• Problem statement
Lines before the one containing "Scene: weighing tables" are excluded; retype that line and all remaining lines of the material exactly.

────────────────

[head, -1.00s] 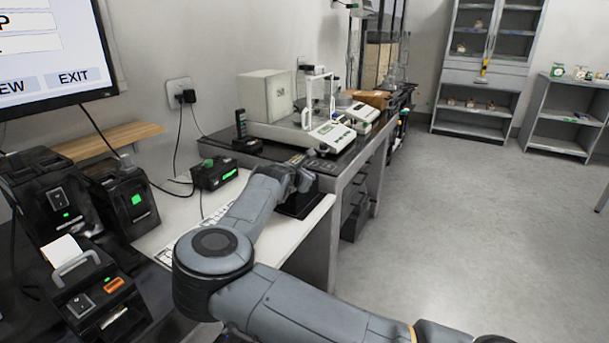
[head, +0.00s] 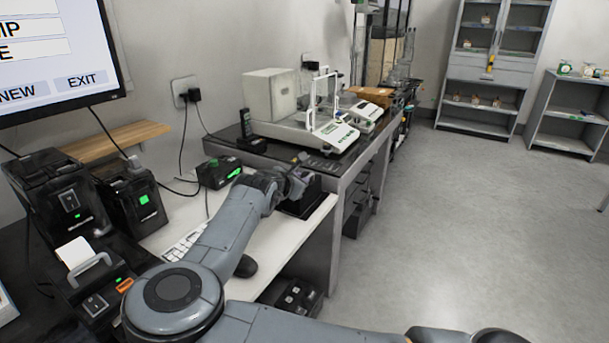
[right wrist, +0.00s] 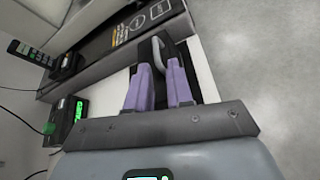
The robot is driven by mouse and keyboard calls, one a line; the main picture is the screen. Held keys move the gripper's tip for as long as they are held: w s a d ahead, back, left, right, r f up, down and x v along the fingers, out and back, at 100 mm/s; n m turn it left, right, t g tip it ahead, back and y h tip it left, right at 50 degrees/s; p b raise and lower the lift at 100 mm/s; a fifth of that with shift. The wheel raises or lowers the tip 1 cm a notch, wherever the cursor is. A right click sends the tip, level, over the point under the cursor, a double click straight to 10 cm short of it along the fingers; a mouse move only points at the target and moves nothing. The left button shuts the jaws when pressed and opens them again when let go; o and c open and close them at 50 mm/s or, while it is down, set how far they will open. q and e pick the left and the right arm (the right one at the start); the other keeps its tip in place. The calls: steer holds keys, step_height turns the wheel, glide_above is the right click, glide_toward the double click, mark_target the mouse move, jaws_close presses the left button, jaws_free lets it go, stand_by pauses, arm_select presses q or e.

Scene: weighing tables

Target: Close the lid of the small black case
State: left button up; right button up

────────────────

• Correct result
Scene: weighing tables

Target: Close the lid of the small black case
State: left button up; right button up

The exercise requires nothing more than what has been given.